Recorded robot tool calls:
-*-

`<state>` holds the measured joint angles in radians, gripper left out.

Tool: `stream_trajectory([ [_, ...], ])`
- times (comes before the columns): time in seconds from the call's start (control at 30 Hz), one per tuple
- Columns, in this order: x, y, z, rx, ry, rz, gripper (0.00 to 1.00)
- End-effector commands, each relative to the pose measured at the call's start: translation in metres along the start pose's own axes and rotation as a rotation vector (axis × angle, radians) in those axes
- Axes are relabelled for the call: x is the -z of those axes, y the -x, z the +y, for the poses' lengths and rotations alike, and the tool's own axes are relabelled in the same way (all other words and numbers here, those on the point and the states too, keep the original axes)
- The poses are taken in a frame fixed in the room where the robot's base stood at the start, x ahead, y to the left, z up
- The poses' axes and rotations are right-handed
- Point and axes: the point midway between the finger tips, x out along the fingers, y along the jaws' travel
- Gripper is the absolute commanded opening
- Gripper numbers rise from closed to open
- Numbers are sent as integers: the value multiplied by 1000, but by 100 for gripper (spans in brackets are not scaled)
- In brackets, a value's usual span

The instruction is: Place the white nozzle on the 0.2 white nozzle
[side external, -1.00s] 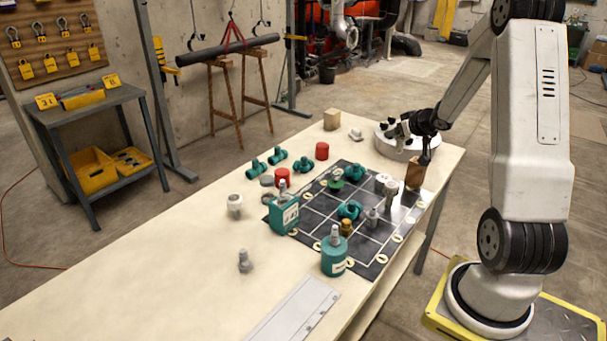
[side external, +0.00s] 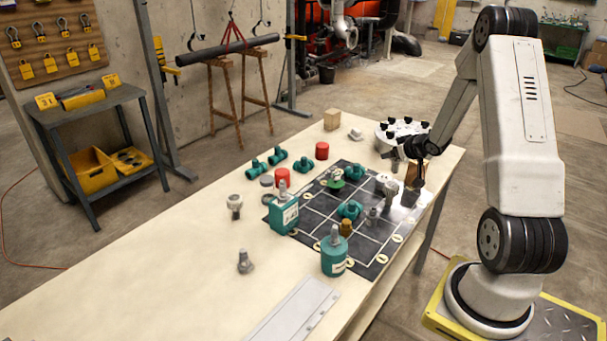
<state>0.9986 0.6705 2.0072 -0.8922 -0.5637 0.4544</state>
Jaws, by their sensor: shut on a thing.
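Two whitish cylindrical pieces (side external: 390,189) stand close together on the mat, just left of the gripper. A grey nozzle-like piece (side external: 373,214) stands on the mat nearer the camera. A white piece (side external: 234,203) and a grey-white nozzle-like piece (side external: 245,262) stand on the bare table at left. I cannot tell which piece is marked 0.2.
A round white holder (side external: 384,136) with black knobs stands behind the gripper; the brown block (side external: 413,174) is beside it. Teal bottles (side external: 285,217) (side external: 334,257), teal fittings (side external: 350,209) and red caps (side external: 322,151) stand around. The table's front left is mostly clear.

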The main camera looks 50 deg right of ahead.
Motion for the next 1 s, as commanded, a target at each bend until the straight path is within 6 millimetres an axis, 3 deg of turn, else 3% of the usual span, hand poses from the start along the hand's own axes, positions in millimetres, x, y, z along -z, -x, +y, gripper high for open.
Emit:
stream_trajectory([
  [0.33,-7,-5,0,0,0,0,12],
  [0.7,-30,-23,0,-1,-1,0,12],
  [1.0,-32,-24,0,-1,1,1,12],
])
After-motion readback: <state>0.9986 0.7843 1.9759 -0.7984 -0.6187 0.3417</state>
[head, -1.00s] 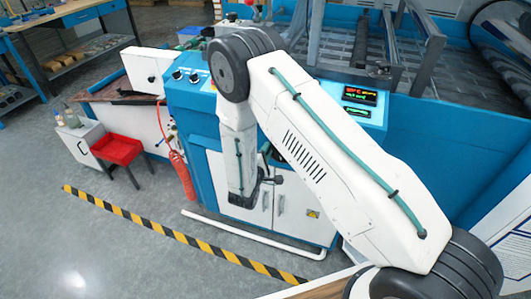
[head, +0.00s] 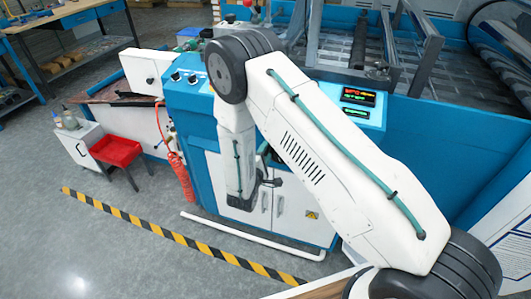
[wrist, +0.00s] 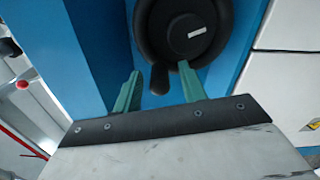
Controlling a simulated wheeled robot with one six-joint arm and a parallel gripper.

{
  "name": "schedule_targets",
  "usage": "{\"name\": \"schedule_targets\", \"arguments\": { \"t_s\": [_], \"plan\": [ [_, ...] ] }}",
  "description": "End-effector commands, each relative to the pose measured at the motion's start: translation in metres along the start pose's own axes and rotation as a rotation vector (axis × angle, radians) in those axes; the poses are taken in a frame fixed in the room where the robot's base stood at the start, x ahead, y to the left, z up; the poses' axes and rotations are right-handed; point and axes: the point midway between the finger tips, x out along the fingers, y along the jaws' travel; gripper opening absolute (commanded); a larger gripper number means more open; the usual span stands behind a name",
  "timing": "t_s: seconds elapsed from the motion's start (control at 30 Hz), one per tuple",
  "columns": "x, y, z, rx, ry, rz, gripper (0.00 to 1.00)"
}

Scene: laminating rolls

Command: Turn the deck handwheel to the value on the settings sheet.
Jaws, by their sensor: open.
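The black handwheel (wrist: 218,30) shows at the top of the wrist view, on a blue machine panel. It has a light mark on its hub and a dark handle (wrist: 160,78) at its lower left rim. My gripper (wrist: 160,88) is open, with its two green fingers apart just below the wheel. The handle appears between the fingertips in the picture; I cannot tell whether they touch it. In the head view my arm hides the handwheel. The settings sheet cannot be made out in either view.
The blue machine (head: 188,108) has white cabinet doors (head: 287,205) and a lit display (head: 358,97). A white floor pipe (head: 250,237) and striped tape (head: 150,230) run in front.

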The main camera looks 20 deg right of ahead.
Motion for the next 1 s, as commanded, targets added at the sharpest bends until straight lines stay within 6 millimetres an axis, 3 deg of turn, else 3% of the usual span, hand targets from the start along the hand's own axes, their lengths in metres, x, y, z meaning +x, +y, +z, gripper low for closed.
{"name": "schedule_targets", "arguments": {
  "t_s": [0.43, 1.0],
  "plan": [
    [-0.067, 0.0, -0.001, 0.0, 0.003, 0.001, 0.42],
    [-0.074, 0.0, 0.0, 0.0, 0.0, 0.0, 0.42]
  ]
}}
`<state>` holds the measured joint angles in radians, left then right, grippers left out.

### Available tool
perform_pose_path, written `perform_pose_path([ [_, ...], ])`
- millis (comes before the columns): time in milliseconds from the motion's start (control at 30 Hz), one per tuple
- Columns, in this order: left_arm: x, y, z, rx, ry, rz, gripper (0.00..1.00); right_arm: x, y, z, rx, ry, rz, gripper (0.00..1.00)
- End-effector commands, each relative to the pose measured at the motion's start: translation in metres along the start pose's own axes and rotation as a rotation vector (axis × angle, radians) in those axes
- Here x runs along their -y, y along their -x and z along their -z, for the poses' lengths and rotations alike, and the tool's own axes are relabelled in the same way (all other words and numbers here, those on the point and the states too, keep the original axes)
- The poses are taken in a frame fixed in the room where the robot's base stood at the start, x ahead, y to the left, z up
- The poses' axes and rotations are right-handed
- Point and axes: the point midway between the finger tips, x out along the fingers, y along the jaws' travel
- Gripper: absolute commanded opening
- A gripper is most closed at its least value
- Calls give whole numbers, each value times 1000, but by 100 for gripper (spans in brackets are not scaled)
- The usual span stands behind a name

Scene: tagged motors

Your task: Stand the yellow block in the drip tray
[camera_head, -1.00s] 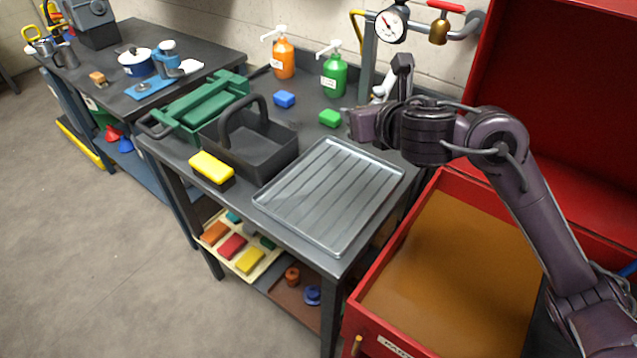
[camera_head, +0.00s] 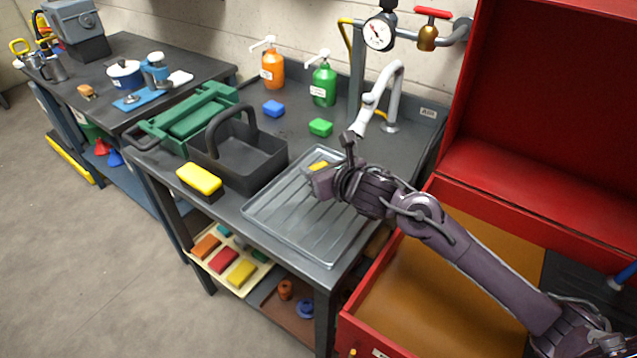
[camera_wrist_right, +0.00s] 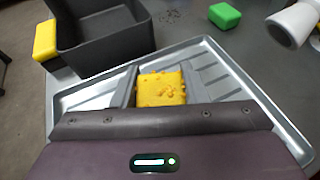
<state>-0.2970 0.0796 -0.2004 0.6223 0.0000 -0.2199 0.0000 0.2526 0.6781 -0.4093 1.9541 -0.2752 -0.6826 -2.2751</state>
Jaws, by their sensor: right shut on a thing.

-*-

Copy every line from the entries that contains the word "order".

[FULL RESPONSE]
- Columns, in this order: x, y, z, rx, ry, rz, gripper (0.00 to 1.00)
- Columns, in this order: left_arm: x, y, z, rx, ry, rz, gripper (0.00..1.00); right_arm: x, y, z, rx, ry, rz, gripper (0.00..1.00)

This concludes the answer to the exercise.